This topic describes the vector index types supported by OceanBase Database.
Index types
OceanBase Database supports the following vector index types:
- Dense index
- Sparse index
- Semantic index
Dense index
OceanBase Database supports dense vector indexes, including HNSW and IVF series. For the sake of readability, they are referred to as dense indexes in the following sections.
| Index type | Description |
|---|---|
| HNSW | The maximum dimension of the indexed column is 4096. HNSW is an in-memory index that needs to be fully loaded into memory. |
| HNSW_SQ | HNSW_SQ provides similar construction speed, search performance, and recall rate as HNSW, but the total memory usage is reduced to 1/2 to 1/3 of that of HNSW. |
| HNSW_BQ | HNSW_BQ has a slightly lower recall rate than HNSW, but significantly reduces memory usage. The BQ quantization compression algorithm (Rabitq) can compress vectors to 1/32 of their original size. As the dimension of the vector increases, the memory optimization effect of HNSW_BQ becomes more pronounced. |
| IVF | The IVF index is implemented based on a database table and does not occupy resident memory. |
| IVF_PQ | The IVF_PQ index is implemented based on a database table and does not occupy resident memory. It applies the PQ quantization technique to the IVF index, resulting in a slightly lower recall rate but higher performance than the IVF index. The PQ quantization compression algorithm can compress vectors to 1/16 to 1/32 of their original size in most scenarios. |
Sparse index
OceanBase Database supports sparse vector indexes implemented based on memory. For the sake of readability, they are referred to as in-memory sparse indexes. In-memory sparse indexes are efficient index types provided by OceanBase Database for sparse vectors (vectors with most elements being zero). They need to be fully loaded into memory and support DML and real-time search.
Note
In-memory sparse indexes are an experimental feature in the current version and are not recommended for use in production environments.
Semantic index
OceanBase Database supports semantic indexes, which leverage the built-in embedding capabilities of OceanBase Database to greatly simplify the usage process of vector indexes. They achieve the transparency of vector concepts for users: you can directly write the original data (such as text) that needs to be stored, and OceanBase Database will automatically convert it into vectors and build indexes internally. During searches, you only need to provide the original search content, and OceanBase Database will automatically perform embedding and search the vector indexes, significantly enhancing usability. Currently, multiple semantic indexes can be created on a single text column, supporting different models, distance algorithms, or index parameters.
Note
Semantic indexes are an experimental feature in the current version and are not recommended for use in production environments.

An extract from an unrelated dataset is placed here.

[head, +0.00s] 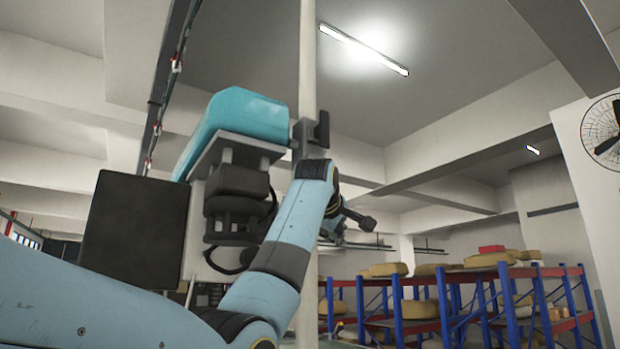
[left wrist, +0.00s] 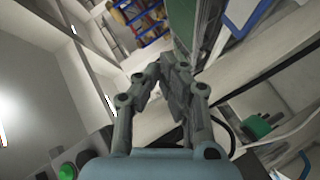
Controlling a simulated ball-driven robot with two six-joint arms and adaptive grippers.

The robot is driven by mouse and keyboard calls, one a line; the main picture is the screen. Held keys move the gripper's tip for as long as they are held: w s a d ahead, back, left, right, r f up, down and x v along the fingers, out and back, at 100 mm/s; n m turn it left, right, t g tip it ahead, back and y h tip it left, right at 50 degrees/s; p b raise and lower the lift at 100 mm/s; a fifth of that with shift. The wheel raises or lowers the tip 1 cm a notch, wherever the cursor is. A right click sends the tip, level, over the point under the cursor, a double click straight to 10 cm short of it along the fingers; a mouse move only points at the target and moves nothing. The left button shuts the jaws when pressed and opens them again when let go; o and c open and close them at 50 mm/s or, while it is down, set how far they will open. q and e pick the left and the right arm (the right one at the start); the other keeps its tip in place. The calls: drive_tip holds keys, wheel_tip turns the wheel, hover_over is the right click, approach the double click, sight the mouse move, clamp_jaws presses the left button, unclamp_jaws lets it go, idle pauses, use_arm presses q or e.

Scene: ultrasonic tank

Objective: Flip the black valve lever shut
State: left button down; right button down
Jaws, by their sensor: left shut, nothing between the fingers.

Considerations and limitations
- Distance algorithms: Dense vector indexes support L2, inner product (IP), and cosine distance as index distance algorithms.
- Distance functions: Vector index search supports calling some distance functions. For more information, see Use SQL functions.
- Filter conditions: Vector search supports filter conditions. Filter conditions can be scalar conditions or spatial relationships, such as ST_Intersects. Multi-value indexes, full-text indexes, and global indexes cannot be used as pre-filterers.
- Hybrid search: You can create vector indexes and full-text indexes on the same table. Vector indexes include dense and in-memory sparse indexes.
- Offline DDL: For information about the support of vector indexes for offline DDL, see Offline DDL.
- Columnstore indexes: Columnstore vector indexes are not supported in the current version.